(WEST ORANGE, OCTOBER 17) - Here is a sampling of recent press accounts regarding Jim McGreevey’s reluctance to discuss specific policy proposals:
“Untested in the Democratic Primary and ahead in the polls, [McGreevey] has said little and done less…”
“’If the campaign continues as it currently is, Jim McGreevey will have been elected governor without making a single specific promise,’ one of his associates said today. . .”
. . . “At one news conference early this year, he momentarily placed his sheet of talking points within view of a reporter. Next to nearly every item was the appropriate emotion to show: ‘sincere,’ ‘concerned,’ and so on.”
-- The New York Times, October 5
“McGreevey’s staff seems content not providing details that might limit their candidate should he become governor.”
-- The Philadelphia Inquirer, October 17, 2001
“On the sports field, it’s called running out the clock. And here in the latter stages of New Jersey’s gubernatorial race, it appears to be the Jim McGreevey campaign strategy. With less than a month to go until Election Day, the Democratic nominee has been virtually everywhere, met virtually everyone, and according to most political observers, said very little.”

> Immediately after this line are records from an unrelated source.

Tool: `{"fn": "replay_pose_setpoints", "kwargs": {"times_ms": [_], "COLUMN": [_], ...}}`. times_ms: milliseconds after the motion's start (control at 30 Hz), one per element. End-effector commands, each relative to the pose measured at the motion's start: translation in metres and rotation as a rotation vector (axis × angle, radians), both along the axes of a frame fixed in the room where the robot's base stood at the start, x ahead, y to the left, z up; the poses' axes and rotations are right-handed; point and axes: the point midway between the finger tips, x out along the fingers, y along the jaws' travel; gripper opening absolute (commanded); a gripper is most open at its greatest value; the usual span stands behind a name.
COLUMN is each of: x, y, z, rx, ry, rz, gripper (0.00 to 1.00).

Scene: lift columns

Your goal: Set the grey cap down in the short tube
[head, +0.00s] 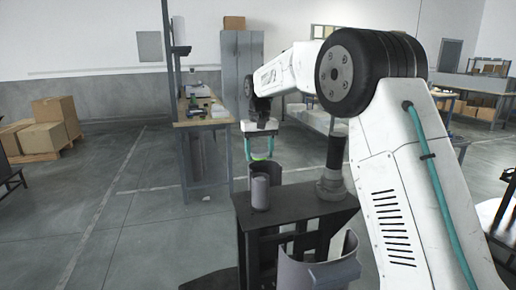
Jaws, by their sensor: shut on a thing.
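My gripper (259,155) hangs at the end of my white arm, over the far left part of a dark stand (310,204). Its teal fingers are shut on a small thing, taken as the grey cap (259,147), with a green patch just below it. The cap is too small to make out well. A wide dark grey tube (268,172), taken as the short tube, stands below and close to the gripper. Whether the cap touches it, I cannot tell. A narrower light grey cylinder (260,193) stands upright in front and hides part of it.
A dark post on a grey base (332,184) stands on the stand's right side. A curved grey piece (320,272) is low in front. A wooden workbench (200,112) is behind, and boxes (50,128) sit far left. The left floor is open.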

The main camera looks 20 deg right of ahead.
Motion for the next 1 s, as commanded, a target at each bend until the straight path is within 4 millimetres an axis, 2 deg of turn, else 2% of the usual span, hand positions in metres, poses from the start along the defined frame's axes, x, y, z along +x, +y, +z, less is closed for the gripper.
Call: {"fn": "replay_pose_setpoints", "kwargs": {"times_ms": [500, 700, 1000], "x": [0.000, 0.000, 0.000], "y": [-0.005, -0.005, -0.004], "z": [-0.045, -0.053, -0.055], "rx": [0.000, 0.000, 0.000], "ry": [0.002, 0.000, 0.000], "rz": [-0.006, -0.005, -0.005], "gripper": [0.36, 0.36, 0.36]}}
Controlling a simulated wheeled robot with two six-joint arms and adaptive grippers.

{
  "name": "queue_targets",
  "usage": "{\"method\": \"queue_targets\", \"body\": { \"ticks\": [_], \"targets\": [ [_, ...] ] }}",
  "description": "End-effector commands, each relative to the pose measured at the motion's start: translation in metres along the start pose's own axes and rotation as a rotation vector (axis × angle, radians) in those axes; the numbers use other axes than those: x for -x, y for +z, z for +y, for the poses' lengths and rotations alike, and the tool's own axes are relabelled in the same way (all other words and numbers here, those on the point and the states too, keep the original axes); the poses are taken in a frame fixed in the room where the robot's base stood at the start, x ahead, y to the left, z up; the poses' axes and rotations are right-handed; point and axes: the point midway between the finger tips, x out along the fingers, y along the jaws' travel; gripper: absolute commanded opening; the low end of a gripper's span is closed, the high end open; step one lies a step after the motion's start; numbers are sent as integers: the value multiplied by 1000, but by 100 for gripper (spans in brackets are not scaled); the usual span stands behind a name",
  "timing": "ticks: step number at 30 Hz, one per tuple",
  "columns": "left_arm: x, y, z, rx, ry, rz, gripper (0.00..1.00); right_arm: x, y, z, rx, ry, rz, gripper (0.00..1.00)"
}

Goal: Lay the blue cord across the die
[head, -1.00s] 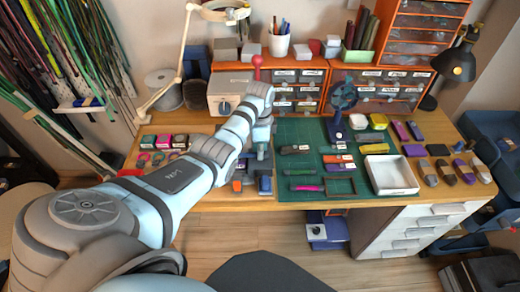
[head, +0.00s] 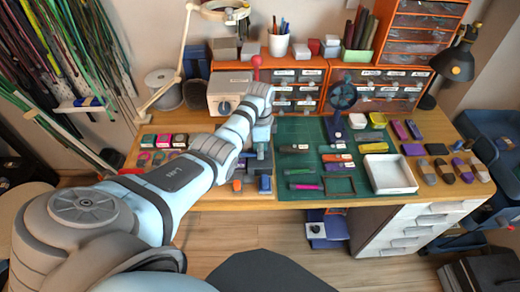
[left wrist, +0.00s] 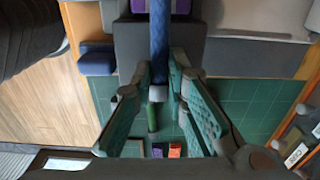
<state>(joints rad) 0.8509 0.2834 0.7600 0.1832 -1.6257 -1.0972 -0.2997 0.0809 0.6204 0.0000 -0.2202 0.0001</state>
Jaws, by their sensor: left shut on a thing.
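My left gripper (left wrist: 158,84) has teal-lined fingers. It is shut on a blue cord (left wrist: 158,45), which runs as a straight strip from the top edge down between the fingertips. In the head view my left gripper (head: 260,150) points down near the left edge of the green mat, and the cord cannot be made out there. A dark grey block (left wrist: 225,57) lies beyond and below the fingertips in the left wrist view. I cannot tell whether it is the die, or whether the cord touches it. My right gripper is not in view.
The green cutting mat (head: 290,131) holds several small tools and a white tray (head: 390,175). A small blue fan (head: 342,96) stands behind them. A grey box with a dial (head: 228,93) and orange drawer units (head: 352,91) line the back. Dark and purple blocks sit at the right.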

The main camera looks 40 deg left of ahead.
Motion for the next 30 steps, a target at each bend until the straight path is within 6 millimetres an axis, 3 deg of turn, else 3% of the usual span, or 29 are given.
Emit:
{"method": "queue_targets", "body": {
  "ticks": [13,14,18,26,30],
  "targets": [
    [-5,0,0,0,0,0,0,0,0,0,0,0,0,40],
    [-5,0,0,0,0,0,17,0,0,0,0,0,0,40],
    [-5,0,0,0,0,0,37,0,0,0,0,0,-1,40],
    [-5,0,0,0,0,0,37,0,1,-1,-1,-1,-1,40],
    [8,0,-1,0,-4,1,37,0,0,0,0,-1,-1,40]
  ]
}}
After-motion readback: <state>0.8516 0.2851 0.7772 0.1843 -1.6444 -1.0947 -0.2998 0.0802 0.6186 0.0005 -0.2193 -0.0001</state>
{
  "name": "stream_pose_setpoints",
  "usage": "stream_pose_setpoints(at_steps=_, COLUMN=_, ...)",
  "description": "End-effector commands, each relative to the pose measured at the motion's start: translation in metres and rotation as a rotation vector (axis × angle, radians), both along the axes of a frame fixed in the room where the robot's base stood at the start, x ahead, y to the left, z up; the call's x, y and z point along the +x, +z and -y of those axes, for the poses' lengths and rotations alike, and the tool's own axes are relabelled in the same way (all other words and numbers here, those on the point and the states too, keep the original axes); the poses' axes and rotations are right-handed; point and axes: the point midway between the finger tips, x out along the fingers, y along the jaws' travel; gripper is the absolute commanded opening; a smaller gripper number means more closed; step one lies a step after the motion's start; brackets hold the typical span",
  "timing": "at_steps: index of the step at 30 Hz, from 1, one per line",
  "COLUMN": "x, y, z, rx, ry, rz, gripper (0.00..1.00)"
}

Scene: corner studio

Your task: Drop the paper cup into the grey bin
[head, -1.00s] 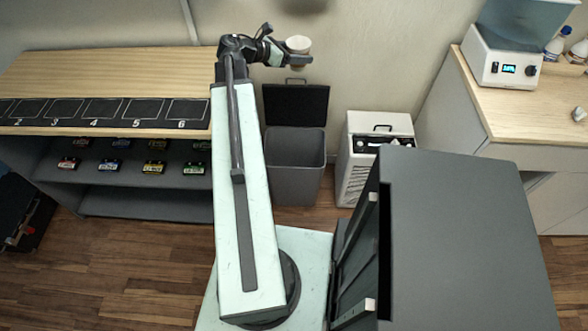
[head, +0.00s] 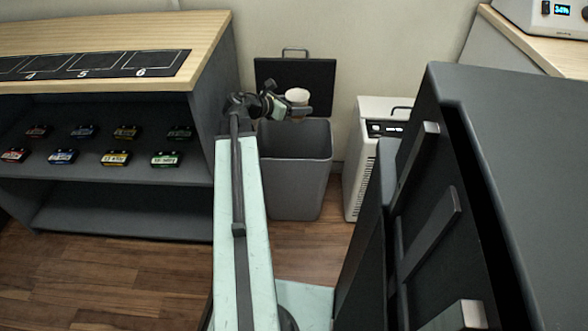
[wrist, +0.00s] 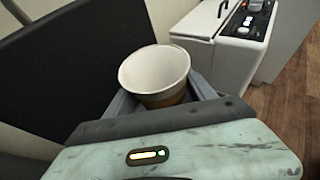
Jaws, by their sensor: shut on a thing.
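The paper cup (head: 297,97) is white at the rim with a brown band lower down. My gripper (head: 300,113) is shut on the cup and holds it upright. In the head view the cup appears over the mouth of the grey bin (head: 297,177), in front of its raised dark lid (head: 325,82). The wrist view shows the cup (wrist: 155,72) from above, between the fingers, and its inside looks empty. The cup's lower part is hidden by the gripper. The bin's opening is partly hidden by my arm.
A white boxy appliance (head: 357,168) stands right of the bin. A wooden-topped shelf unit (head: 205,45) with several small coloured boxes is at left. A large dark cabinet (head: 520,150) fills the right. Wood floor (head: 310,248) shows in front of the bin.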

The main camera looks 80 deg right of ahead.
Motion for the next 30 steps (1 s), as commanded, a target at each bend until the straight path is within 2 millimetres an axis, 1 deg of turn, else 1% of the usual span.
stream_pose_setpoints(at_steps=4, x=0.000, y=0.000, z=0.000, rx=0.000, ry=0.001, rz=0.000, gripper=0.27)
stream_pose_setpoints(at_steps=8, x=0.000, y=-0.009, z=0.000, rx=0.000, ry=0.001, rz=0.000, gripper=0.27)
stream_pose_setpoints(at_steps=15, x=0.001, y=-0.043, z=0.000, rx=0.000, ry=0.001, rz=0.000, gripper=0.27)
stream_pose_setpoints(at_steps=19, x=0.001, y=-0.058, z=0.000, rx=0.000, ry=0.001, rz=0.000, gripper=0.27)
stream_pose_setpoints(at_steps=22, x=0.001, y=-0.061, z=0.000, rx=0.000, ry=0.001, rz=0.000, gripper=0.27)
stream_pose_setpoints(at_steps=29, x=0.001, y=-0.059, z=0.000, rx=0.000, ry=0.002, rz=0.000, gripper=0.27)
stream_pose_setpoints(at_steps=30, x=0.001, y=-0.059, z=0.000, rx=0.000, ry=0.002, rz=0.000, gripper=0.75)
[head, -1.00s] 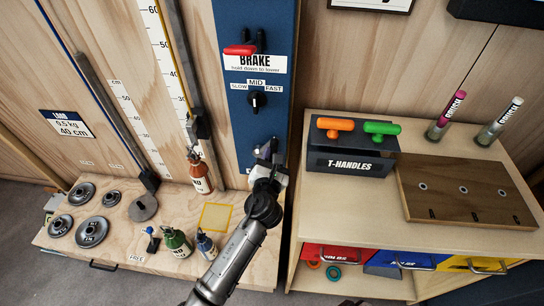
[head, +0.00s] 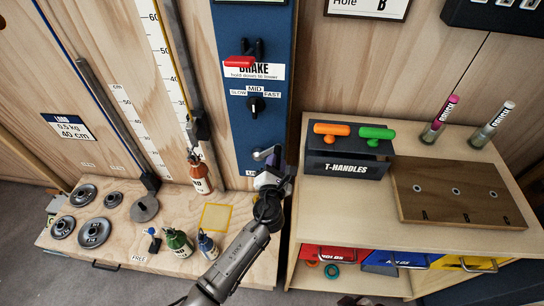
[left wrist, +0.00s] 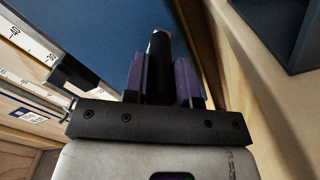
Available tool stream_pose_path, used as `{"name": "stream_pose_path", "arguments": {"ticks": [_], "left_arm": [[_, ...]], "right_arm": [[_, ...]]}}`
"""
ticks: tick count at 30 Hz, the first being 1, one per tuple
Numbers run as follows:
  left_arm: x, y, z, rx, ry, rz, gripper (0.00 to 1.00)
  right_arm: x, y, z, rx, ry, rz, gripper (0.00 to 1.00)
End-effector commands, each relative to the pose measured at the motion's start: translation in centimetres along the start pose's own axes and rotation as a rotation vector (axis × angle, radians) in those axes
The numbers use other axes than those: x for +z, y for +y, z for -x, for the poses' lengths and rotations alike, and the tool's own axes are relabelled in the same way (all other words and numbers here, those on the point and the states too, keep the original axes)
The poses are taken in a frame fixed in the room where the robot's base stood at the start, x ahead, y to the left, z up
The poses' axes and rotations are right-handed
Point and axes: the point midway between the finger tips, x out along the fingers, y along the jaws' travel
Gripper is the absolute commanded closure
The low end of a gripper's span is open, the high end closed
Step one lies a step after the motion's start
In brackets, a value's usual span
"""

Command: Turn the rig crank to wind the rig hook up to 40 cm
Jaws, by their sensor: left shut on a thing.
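The rig crank (head: 263,154) is at the lower end of the blue rig panel. My left gripper (head: 270,180) is at it, and the gripper and arm hide part of it. In the left wrist view a black cylindrical handle (left wrist: 158,50) stands between the purple fingers (left wrist: 159,85), which are shut on it. The rig hook is too small to make out clearly. An orange-brown bottle (head: 199,178) stands or hangs below the dark slider (head: 199,128), beside the white height scale (head: 155,75). My right gripper is not in view.
The red brake lever (head: 239,62) and a speed knob (head: 256,104) are above the crank. A load card (head: 70,127) reads 0,5 kg, 40 cm. Weight discs (head: 94,232) and bottles (head: 178,242) stand on the bench. The T-handles box (head: 345,160) is close on the right.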

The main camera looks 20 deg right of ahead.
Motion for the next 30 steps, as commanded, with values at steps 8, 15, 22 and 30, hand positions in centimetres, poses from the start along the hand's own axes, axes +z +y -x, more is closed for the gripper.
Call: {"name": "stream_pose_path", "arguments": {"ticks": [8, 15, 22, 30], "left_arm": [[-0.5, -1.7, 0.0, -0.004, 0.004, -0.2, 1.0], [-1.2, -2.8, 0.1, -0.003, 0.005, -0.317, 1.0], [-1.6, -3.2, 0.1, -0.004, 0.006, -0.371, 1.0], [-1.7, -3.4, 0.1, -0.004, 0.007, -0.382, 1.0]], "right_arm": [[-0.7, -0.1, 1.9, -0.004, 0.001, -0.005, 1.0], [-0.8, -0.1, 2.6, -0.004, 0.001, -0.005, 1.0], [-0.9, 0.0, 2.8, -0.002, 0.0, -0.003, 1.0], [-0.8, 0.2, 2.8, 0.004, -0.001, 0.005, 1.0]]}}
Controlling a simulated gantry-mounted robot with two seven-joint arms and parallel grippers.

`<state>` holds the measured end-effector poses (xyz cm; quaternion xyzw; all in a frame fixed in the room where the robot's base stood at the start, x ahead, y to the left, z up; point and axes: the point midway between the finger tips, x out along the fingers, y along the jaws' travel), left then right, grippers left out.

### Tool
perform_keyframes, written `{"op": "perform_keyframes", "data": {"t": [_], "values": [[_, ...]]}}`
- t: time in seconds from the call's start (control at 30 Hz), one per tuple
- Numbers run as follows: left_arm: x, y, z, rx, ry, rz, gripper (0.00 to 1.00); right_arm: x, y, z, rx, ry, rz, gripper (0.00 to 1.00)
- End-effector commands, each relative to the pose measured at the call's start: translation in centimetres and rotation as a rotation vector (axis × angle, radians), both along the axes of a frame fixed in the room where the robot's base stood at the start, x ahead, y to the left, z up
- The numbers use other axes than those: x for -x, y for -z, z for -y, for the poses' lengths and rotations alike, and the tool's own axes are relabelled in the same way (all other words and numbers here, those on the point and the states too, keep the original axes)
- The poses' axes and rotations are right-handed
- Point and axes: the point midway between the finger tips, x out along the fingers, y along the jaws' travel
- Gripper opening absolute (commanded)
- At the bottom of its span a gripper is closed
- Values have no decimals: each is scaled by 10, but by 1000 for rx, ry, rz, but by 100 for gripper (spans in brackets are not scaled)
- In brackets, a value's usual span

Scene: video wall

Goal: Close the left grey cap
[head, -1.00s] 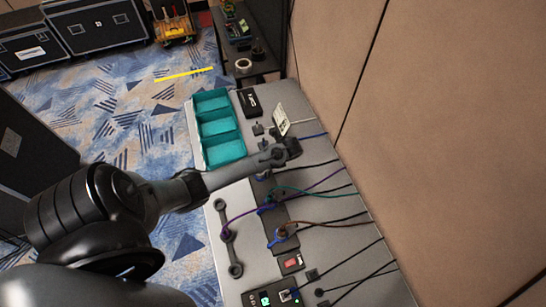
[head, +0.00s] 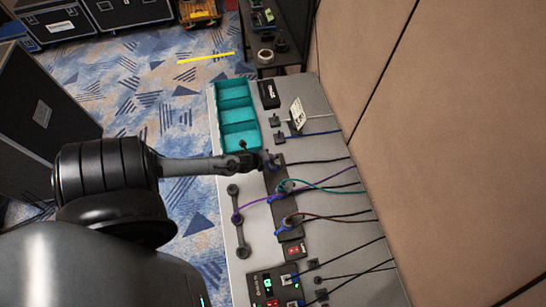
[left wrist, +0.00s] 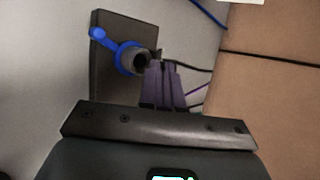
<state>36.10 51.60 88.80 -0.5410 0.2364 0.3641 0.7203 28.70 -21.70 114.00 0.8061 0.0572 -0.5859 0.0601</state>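A dark power strip (head: 285,214) lies along the grey table, with blue-ringed sockets on it. In the left wrist view, its end (left wrist: 108,80) shows a round grey cap or socket piece (left wrist: 130,58) inside a blue ring. A blue strap (left wrist: 99,35) runs from the ring to the upper left. My left gripper (head: 272,161) is over the strip's far end. In the left wrist view its fingers (left wrist: 160,72) are together, close beside the grey piece; I cannot tell whether they touch it. The fingers partly hide that area. My right gripper is not in view.
Teal bins (head: 238,115) stand at the far left of the table. A grey bar handle (head: 239,222) lies left of the strip. Cables run from the strip toward the brown wall (head: 440,150). A black box (head: 274,285) with lights is at the near end.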

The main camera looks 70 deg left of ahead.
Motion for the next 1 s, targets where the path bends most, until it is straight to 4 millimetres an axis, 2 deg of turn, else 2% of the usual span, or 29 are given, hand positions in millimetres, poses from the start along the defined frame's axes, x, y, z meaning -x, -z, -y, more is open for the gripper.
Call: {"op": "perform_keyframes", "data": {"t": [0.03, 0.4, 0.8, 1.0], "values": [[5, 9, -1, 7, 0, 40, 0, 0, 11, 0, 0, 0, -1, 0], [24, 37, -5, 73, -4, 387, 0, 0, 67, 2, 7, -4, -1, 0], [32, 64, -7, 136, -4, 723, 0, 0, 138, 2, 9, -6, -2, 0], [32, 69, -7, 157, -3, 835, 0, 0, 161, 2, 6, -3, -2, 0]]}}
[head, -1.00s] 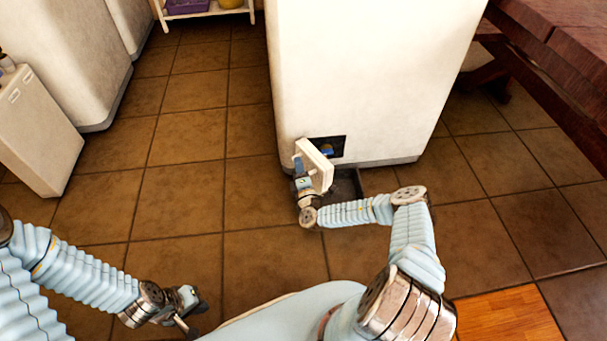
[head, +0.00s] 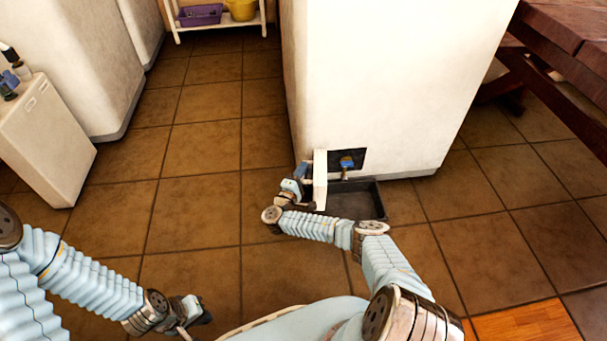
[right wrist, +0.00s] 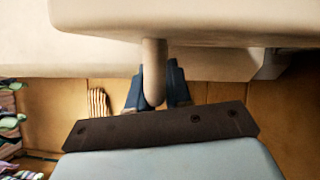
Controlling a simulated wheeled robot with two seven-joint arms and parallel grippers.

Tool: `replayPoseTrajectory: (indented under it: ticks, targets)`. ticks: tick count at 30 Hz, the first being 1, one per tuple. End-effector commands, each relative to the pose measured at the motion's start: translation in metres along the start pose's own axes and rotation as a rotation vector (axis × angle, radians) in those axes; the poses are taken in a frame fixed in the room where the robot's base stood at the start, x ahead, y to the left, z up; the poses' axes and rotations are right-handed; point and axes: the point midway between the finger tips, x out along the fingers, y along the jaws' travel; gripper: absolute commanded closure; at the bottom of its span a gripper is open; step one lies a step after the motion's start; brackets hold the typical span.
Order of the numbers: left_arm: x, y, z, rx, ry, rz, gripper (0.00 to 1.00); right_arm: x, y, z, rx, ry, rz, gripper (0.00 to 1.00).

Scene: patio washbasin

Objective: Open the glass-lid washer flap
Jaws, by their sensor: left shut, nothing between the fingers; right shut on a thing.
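The washer (head: 395,75) is a tall cream-white cabinet; its glass lid is not visible. Its small flap (head: 320,180) near the floor stands swung open, seen almost edge-on, at the left side of a dark recess (head: 333,157) with a blue knob (head: 347,162) inside. My right gripper (head: 300,180) is left of the flap. In the right wrist view the gripper (right wrist: 154,92) is shut on the flap's rounded handle (right wrist: 154,72), which sticks out from the cream panel (right wrist: 200,22). My left gripper (head: 192,316) is shut and empty, low over the floor at bottom left.
A black tray (head: 365,205) lies on the tiled floor below the recess. A cream box (head: 45,140) with bottles stands at left. A wooden table (head: 570,70) is at right. Open tiles (head: 200,155) lie left of the washer.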

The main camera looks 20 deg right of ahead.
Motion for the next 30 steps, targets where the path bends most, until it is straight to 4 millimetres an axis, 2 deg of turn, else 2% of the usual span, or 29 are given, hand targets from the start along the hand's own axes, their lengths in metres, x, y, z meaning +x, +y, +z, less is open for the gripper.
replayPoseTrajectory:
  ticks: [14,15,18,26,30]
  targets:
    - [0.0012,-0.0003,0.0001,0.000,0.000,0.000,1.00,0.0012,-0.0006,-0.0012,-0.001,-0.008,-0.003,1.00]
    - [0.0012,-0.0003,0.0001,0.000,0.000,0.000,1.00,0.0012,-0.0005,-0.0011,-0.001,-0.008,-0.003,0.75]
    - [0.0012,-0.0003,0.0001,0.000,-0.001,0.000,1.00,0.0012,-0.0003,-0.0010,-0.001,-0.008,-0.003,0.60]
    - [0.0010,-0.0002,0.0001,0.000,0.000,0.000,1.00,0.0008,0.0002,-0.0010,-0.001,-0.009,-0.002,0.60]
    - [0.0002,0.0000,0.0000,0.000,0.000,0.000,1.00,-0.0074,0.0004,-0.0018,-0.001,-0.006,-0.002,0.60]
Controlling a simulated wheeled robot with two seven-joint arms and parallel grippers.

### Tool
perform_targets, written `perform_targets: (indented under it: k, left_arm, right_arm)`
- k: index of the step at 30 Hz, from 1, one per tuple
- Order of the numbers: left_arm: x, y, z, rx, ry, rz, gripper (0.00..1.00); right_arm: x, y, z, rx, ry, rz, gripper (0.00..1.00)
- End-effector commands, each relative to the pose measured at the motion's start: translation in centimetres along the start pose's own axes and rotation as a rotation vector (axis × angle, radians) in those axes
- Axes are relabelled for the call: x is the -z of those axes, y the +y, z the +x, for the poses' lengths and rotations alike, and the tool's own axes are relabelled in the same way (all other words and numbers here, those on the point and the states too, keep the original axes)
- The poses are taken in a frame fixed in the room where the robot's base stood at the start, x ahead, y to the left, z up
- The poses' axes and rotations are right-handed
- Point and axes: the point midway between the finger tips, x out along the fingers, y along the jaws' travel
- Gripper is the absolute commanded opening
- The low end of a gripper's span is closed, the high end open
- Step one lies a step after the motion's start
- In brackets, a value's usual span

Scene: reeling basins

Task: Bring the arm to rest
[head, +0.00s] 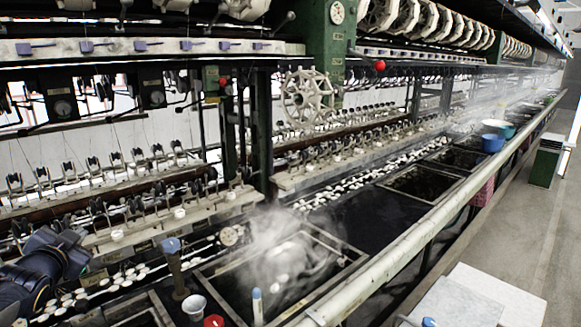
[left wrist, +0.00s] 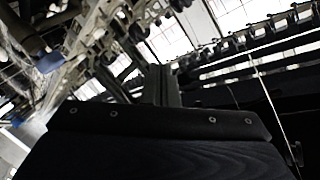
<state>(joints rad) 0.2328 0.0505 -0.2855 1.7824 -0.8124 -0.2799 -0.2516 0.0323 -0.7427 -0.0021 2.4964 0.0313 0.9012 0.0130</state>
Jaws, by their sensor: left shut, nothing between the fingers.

-- Star-Ledger, October 14, 2001
“In late June, McGreevey asked a reporter to leave a hotel ballroom so he could speak privately with a group of African-Americans about racial profiling. Asked afterward to outline his position on the issue, McGreevey said he would not discuss the matter because he did not have his briefing binder and declined to take additional questions. In July, the day after new statistics suggested that racial profiling persisted in State Police ranks, McGreevey declined to discuss the issue. When pressed, however, he obtained his position paper on the issue, and then spent 45 minutes outlining a 10-point
agenda. Most of the proposals were similar to various items contained in a federal consent order the State Police were already required to follow.”